Columns

Column: Ulysses in Dearborn

COURTESY ILLUSTRATION
COURTESY ILLUSTRATION

Once again it’s back-to-school month and whenever September comes around, I think of my mother. That’s because during the years I was growing up — and beyond, well into my adulthood — she was a school teacher.

Her domain was the 6th grade and such was her dedication that the discipline and authority she imposed on her 11-year-old pupils invariably carried over to the home front. I was constantly being told about the value and vital importance of what my cowboy heroes derisively called “book-learnin’.”

I’m happy to report that I endured these laser-force admonitions with the grace and forbearance that, even as a youngster, defined my core personality. But I must confess I didn’t much like having a mom who was a schoolmarm.

I understood that as a divorced mother with a child, she pretty much had to work to support the two of us or, as she often phrased it, “make ends meet.” But, I wondered — though never asked — why didn’t she have a more glamorous career?

In one of my fantasies, I envisioned her as a chanteuse who performed in swanky supper clubs.

How cool it would have been to refer to her or introduce her to others as “my mother, the torch singer.” Or, I thought, why couldn’t she have taken on one of those nifty jobs that Katharine Hepburn had in the movies she made with Spencer Tracy during my childhood and adolescence?

The way I saw it, being a schoolmarm was neither cool nor nifty.

There was one small blessing. Although we lived in Dearborn, Michigan, a suburb of Detroit, my mother taught at a school in a neighboring community, a smaller suburb called Allen Park. Thus I was spared the appalling indignity  of being one of her pupils when I passed through the 6th grade.

But as time went on and I acquired a modicum of maturity, I came to recognize that there were some benefits in being the son of a school teacher. For one thing, since she nudged me gently but firmly toward books, I became an avid reader at a fairly early age. In fact, I spent almost as much time in the library as I did on the playgrounds.

I was naturally attracted to stories about young boys who had a zest for adventure and/or mischief (“Tom Sawyer,” “Penrod” and “Treasure Island” are prime examples that quickly come to mind), but the books that made the strongest impression on me were pocket-sized paperbacks adapted for juvenile readers from classics in adult literature.

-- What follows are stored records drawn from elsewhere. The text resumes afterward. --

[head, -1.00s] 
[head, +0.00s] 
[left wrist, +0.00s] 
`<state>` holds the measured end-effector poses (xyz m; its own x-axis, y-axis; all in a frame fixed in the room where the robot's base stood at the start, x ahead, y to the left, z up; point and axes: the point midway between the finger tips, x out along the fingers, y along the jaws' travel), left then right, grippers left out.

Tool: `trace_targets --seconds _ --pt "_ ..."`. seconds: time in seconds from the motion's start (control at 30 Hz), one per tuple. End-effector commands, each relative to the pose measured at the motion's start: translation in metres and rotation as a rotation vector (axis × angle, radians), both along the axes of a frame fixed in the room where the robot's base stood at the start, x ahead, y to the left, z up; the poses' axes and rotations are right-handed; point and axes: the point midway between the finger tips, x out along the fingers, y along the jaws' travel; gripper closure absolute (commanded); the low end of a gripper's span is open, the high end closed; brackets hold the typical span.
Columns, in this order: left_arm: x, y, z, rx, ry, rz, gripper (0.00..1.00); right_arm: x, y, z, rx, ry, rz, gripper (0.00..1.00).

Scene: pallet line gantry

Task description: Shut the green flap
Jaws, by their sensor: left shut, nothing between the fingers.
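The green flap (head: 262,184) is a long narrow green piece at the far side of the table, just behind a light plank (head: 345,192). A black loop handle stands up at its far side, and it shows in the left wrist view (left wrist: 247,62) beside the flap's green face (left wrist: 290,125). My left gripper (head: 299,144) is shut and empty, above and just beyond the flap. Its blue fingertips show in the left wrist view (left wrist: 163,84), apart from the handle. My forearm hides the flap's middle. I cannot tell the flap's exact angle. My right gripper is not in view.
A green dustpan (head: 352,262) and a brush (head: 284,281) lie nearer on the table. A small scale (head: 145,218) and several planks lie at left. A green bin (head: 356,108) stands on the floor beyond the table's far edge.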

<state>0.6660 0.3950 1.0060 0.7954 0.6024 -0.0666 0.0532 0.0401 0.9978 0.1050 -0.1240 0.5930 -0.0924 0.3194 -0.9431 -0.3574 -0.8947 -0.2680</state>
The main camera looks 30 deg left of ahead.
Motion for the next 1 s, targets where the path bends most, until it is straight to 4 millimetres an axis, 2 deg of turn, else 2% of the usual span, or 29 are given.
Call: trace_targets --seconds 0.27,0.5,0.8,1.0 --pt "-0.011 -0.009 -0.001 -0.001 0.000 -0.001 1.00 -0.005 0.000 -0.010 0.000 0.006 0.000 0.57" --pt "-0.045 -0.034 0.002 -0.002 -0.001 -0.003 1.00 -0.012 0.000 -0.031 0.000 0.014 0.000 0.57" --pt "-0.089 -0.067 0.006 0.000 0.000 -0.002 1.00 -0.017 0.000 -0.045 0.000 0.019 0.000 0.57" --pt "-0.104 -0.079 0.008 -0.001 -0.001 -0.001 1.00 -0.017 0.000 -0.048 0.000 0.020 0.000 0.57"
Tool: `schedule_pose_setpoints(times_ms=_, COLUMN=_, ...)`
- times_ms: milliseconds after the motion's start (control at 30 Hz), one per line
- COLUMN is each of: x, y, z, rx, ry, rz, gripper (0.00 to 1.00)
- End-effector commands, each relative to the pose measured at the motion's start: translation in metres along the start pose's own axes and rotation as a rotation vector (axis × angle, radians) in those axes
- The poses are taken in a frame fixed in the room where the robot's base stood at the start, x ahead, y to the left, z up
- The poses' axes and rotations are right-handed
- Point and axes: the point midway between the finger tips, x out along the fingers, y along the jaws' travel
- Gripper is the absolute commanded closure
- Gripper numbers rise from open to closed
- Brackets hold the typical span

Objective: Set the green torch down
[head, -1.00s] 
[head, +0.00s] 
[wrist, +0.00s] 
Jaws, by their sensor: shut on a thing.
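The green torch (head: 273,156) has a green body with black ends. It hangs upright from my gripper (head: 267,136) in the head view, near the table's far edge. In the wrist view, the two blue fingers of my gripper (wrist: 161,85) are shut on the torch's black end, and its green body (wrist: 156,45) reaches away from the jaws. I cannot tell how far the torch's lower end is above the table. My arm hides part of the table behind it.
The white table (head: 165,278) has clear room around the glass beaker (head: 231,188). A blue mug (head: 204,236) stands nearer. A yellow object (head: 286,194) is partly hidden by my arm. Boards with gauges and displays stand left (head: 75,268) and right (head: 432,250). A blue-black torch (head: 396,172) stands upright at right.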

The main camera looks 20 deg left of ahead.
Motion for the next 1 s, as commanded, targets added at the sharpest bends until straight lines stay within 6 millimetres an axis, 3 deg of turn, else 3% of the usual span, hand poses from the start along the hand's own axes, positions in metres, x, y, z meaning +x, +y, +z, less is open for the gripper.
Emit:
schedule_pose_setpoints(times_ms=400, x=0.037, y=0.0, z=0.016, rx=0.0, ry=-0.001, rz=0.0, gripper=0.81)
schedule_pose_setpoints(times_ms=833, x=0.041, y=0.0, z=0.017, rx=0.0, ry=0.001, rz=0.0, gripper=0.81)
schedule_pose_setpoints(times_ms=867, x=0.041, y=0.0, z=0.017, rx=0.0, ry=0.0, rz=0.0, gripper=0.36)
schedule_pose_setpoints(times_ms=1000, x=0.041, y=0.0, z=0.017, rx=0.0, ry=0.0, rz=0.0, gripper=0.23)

My mother assigned books from that genre in her classes and once I reached the 6th grade level, she introduced them to me. My favorites in this category were “The Story of Achilles” — about a hero I called “A-Chills” until Mom corrected me  — and “The Story of Ulysses.”

It wasn’t until a few years later that I learned that those two volumes were stripped-down versions of the great epic poems “The Iliad” and “The Odyssey,” the early masterworks that provided the foundation on which is built the glorious tradition of Western literature.

Later on, when I went off to college, my mother was delighted when I called to inform her that I had enrolled in the Great Books Program and that our freshman reading list included the two Homeric poems. And a couple of years after that, while I was trying to make up my mind about what to do after graduation, she urged me to pursue a career in journalism.

I followed her advice and have never regretted that decision.

When she died some years ago, I was amazed by how many of her former students came to her funeral. It’s true that by then I had known for some time that she had been a popular teacher. Early on, when I was growing up, I became aware of the former pupils who had stayed in touch with her for years, even decades, after they left the 6th grade. Some of them, on occasion, even visited her at our home.

From conversations I had with them over the years, I gathered that although she was strict and demanding, my mother conveyed genuine affection toward most of the kids she taught and she enjoyed teasing and having fun with those she especially liked. And they, in turn, fondly remembered what one of them called, “her sly sense of humor.”

Even so, I didn’t expect to see so many of them at her funeral. After all, she was approaching her 82nd birthday when she died and by then she’d been away from the classroom for nearly two decades.

At the wake — a Holy Event of Obligation at Irish funerals — several of her students approached me, introduced themselves and expressed their condolences.

One of them, a husky fellow who was not that much younger than I, gave me a big bear hug and then asked: “Did you ever have her as a teacher?”

“Are you kidding?” I replied. “The answer to that is, most of my bloody life.”

(Except that the adjective I used was a bit more pungent than “bloody.”)

“Lucky you,” he said with a smile.

I couldn’t disagree. Had it not been for my mother’s guiding hand, I might never have cultivated a lifelong passion for literature. And without her strong encouragement, I’m not sure I would have become a journalist, a line of work that, over five decades, brought me some success and profound satisfaction.

Nevertheless, I must admit that over the years, I sometimes found myself wondering how my life would have turned out if my mom had been a torch singer.